Negli emendamenti governativi ci sono sicuramente anche aspetti e proposte che meglio e maggiormente realizzano le indicazioni che l’avvocatura istituzionale e associativa hanno avuto cura di segnalare e proporre, a dimostrazione che un approccio diverso era ed è possibile se la priorità è il diritto dei cittadini.

In merito alla riforma della giustizia penale vedremo quali modifiche saranno apportate quando il provvedimento andrà all’esame dell’Aula. Intanto, se ne potrà discutere al Congresso e capiremo se la proposta governativa sarà ritenuta idonea a prevenire il rischio di violazione dei principi costituzionali e se e quanto preoccupano alcune incognite sul funzionamento dell’improcedibilità nei giudizi di appello e Cassazione.

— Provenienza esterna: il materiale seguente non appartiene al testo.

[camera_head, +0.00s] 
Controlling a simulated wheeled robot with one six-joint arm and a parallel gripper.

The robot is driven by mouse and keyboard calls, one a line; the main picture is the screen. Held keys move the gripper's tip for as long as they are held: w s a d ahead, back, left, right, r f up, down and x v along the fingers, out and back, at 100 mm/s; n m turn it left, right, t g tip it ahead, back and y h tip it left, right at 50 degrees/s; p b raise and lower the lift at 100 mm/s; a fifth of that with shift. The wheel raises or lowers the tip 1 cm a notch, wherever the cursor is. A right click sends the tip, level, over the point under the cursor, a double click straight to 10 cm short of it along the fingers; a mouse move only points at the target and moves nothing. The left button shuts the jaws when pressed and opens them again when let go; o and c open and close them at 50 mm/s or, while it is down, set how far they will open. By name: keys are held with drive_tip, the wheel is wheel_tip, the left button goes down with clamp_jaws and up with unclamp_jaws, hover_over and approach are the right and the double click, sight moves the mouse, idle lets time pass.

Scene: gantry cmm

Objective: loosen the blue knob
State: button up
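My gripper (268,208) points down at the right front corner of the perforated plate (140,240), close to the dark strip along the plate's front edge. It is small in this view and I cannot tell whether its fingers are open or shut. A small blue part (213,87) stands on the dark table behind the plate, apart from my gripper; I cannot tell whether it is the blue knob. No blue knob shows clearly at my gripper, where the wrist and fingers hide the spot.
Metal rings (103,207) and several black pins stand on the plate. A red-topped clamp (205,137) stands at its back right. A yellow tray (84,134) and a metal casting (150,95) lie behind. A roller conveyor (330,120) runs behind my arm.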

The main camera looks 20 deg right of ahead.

Confidiamo sul fatto che il dibattito congressuale non si esaurisca unicamente sul tema delle riforme del processo civile e penale ma che possa affrontare anche quelle norme che coinvolgono ancor più da vicino la professione forense come l’equo compenso e la giustizia tributaria.

È, infatti, in Aula alla Camera una revisione della disciplina dell’equo compenso che oggi presenta un vulnus nel rapporto tra il professionista e i cosiddetti committenti forti. Restano, infatti, perplessità in merito all’ambito di applicazione per le imprese di grandi dimensioni. Per questo sarebbe auspicabile la corretta applicazione con poteri sanzionatori e di indagine, specialmente nei confronti dei committenti forti, inclusa la pubblica amministrazione.

Anche la giustizia tributaria è oggi al centro del dibattito politico e come tale certamente troverà il suo spazio nell’ambito del dibattito congressuale: si tratta di una riforma di urgente interesse per l’avvocatura, a patto che vada nella direzione auspicata ovvero nell’assicurare l’indipendenza della giurisdizione tributaria e un giusto processo che dia piena tutela alle ragioni dei contribuenti.

L’auspicio è che si possa cogliere anche l’opportunità di iniziare un percorso che affronti nei prossimi mesi ad ampio e specifico raggio gli aspetti evolutivi della nostra professione, le sue potenzialità sollecitando una rinnovata voglia di essere avvocati.